The root node is selector with the operator '*' on the automaton. The following code selects all 'alt/prd' tag content elements in the document and assigns them the type 1:
typedef XMLPathSelectAutomaton<charset::UTF8> Automaton; Automaton atm; (*atm)--["alt"]["prd"]() = 1;
If no content or attribute value is selected then textwolf just triggers an event when the tag or attribute appears:
- Get an event '111' for every new document:
(*atm) = 111;
- Get an event '234' for every 'txt' tag:
(*atm)["txt"] = 234;
- Get an event '761' for every attribute 'id' of a 'pers' tag:
(*atm)["pers"]("id") = 761;
Textwolf has not the power of XPath and it does not aim to. It does not buffer than the currently processed token so it can't detect patterns that require buffering. It can't even cope with the fact that tag attributes in XML have no order. For expressions that are not expressible in this model, you have to build the logic around textwolf. Textwolf is not XPath, but with some addional effort you get an engine that is able to process at least 'abbreviated syntax of XPath' without parent references and content conditions. For example
A//ter[@id='5' and @name='kaspar']
has to be translated to
A--["ter"]("id","5")("name","kaspar") A--["ter"]("name","kaspar")("id","5")
and
A//ter[@id='5' or @name='kaspar']
to
A--["ter"]("id","5") A--["ter"]("name","kaspar")

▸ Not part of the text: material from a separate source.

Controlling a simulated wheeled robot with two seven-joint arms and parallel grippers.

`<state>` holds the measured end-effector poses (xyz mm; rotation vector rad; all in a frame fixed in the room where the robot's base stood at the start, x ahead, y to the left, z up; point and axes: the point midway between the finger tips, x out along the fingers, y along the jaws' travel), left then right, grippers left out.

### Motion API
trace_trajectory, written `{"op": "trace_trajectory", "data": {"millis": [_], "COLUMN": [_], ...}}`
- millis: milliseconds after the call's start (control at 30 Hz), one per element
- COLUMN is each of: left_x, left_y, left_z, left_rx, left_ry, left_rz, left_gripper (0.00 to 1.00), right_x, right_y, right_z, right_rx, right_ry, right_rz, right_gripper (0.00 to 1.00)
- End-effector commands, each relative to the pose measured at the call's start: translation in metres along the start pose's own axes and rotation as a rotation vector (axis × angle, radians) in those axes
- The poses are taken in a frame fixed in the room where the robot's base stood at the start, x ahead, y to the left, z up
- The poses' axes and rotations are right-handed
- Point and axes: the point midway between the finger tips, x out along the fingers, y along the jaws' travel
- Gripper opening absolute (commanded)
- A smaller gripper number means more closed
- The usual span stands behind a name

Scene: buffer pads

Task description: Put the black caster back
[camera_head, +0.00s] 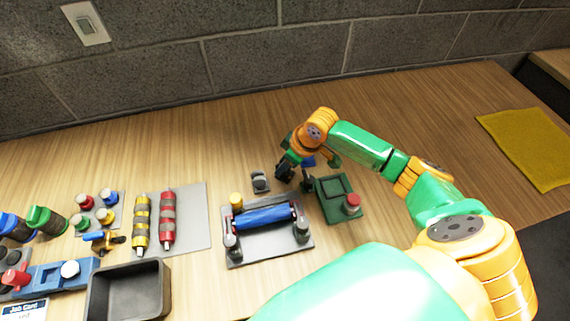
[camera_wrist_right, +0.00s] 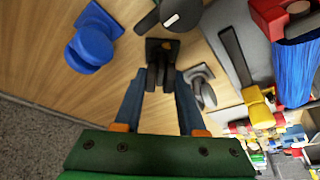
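The black caster (camera_wrist_right: 158,72) shows in the right wrist view, its plate on the far side and its wheel toward the camera. The two fingers of my right gripper (camera_wrist_right: 160,88) stand on either side of it, apart, with narrow gaps that are hard to judge. In the head view, my right gripper (camera_head: 293,170) is low over the table, between the grey caster and the green tray, and hides most of the black caster. The grey caster (camera_wrist_right: 201,88) stands close beside the right finger. A blue caster (camera_wrist_right: 93,42) is farther left. My left gripper is not in view.
A grey fixture with a blue roller (camera_head: 264,217) lies in front of the gripper. A green tray (camera_head: 330,186) with a red knob is to its right. The table's back strip is clear.

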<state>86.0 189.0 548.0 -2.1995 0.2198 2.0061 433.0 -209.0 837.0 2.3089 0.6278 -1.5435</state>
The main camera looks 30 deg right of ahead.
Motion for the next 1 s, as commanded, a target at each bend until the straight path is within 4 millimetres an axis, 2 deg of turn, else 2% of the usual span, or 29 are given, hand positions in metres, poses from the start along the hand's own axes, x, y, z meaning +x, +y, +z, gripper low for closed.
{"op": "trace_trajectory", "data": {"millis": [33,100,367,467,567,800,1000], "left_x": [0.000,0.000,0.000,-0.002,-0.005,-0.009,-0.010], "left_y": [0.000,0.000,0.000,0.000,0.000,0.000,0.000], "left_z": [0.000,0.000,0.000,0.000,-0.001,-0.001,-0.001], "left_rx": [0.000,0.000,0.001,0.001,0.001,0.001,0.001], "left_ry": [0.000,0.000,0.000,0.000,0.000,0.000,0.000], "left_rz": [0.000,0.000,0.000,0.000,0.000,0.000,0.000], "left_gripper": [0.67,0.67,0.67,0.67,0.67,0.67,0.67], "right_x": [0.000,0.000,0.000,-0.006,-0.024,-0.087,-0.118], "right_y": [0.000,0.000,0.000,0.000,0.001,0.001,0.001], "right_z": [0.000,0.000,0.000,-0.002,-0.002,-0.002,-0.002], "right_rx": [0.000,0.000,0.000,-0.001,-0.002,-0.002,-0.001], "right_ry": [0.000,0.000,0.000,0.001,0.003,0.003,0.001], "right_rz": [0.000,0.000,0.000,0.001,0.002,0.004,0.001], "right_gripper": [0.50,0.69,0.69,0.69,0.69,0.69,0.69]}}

Some cases are even worse. If you select attribute values where you have attribute conditions, then you can solve it only in the filter functions on the iterator after calling textwolf. Selections have to be at the end, because they are not buffered. Therefore something like
A//person[@id='se1']@name
cannot be expressed in textwolf for the case where 'name' appears before 'id' in the XML. The expression
A--["ter"]("id","se1")("name",0)
works only for the case where 'id' appears before 'name'. A possible solution is to define
A--["ter"]("id","se1") = 201; A--["ter"]("name",0) = 202;
and to set the value with 202 on the element and a flag with 201 that together with 202 enables the element created.